Task to carry out
Below is a block of data; give all of it again word for word.

Dataset excerpt

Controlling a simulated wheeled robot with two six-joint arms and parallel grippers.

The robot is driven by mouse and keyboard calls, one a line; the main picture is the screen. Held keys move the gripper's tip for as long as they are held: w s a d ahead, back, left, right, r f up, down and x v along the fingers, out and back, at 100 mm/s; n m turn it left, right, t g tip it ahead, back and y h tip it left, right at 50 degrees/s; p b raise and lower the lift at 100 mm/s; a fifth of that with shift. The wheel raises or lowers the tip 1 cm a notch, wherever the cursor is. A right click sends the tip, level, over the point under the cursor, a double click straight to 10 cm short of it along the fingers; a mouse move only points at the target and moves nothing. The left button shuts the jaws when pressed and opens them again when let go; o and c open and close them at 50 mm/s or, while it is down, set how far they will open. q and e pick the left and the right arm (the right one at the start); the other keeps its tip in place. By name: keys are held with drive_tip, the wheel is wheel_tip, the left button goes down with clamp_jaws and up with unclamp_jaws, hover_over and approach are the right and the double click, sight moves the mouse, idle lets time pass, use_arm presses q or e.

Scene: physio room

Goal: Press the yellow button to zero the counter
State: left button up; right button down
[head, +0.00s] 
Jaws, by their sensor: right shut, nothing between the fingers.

Full solution
Controlling a simulated wheeled robot with two six-joint arms and parallel grippers.

The robot is driven by mouse and keyboard calls, one a line; the main picture is the screen. Held keys move the gripper's tip for as long as they are held: w s a d ahead, back, left, right, r f up, down and x v along the fingers, out and back, at 100 mm/s; n m turn it left, right, t g tip it ahead, back and y h tip it left, right at 50 degrees/s; p b raise and lower the lift at 100 mm/s; a fifth of that with shift. The wheel raises or lowers the tip 1 cm a notch, wherever the cursor is. A right click sends the tip, level, over the point under the cursor, a double click straight to 10 cm short of it along the fingers; a mouse move only points at the target and moves nothing. The left button shuts the jaws when pressed and opens them again when let go; o and c open and close them at 50 mm/s or, while it is down, set how far they will open. q and e pick the left and the right arm (the right one at the start); the other keeps its tip in place. By name: keys are held with drive_tip, the wheel is wheel_tip, the left button goes down with clamp_jaws and up with unclamp_jaws, hover_over and approach are the right and the double click, sight moves the mouse, idle lets time pass, use_arm presses q or e.

Scene: physio room

Goal: Press the yellow button to zero the counter
State: left button up; right button down
[head, +0.00s] 
Jaws, by their sensor: right shut, nothing between the fingers.

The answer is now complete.